■ What the task asks:
Copy each line exactly. Drop every picture.

■ Dataset section:

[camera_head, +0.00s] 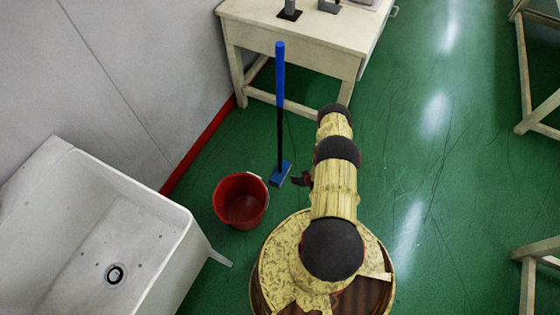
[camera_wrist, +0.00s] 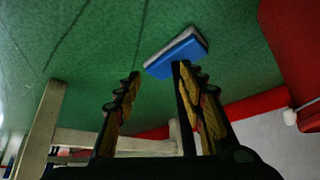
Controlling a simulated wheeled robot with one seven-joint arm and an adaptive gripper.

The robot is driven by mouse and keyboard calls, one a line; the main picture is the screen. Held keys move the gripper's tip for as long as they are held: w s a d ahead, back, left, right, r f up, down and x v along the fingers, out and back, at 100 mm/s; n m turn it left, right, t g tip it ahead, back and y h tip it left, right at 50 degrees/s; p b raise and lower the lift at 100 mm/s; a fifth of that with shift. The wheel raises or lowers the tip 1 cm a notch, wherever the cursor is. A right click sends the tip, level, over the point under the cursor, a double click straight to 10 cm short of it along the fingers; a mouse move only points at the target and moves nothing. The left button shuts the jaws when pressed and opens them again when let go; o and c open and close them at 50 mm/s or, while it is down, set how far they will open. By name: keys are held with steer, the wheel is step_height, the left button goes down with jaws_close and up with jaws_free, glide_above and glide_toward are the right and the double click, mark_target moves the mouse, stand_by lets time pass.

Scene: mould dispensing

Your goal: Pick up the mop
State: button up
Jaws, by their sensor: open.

■ Expected answer:
[camera_head, +0.00s] 
[camera_wrist, +0.00s] 
Controlling a simulated wheeled robot with one seven-joint arm and an adaptive gripper.

The robot is driven by mouse and keyboard calls, one a line; the main picture is the screen. Held keys move the gripper's tip for as long as they are held: w s a d ahead, back, left, right, r f up, down and x v along the fingers, out and back, at 100 mm/s; n m turn it left, right, t g tip it ahead, back and y h tip it left, right at 50 degrees/s; p b raise and lower the lift at 100 mm/s; a fifth of that with shift. The wheel raises or lowers the tip 1 cm a notch, wherever the cursor is. A right click sends the tip, level, over the point under the cursor, a double click straight to 10 cm short of it along the fingers; a mouse move only points at the target and moves nothing. The left button shuts the jaws when pressed and opens them again when let go; o and c open and close them at 50 mm/s or, while it is down, set how far they will open. By name: keys are held with steer, the wheel is step_height, the left button goes down with jaws_close and up with jaws_free, glide_above and glide_toward are the right and the double click, mark_target moves the mouse, stand_by lets time pass.

Scene: mould dispensing

Your goal: Pick up the mop
State: button up
Jaws, by their sensor: open.

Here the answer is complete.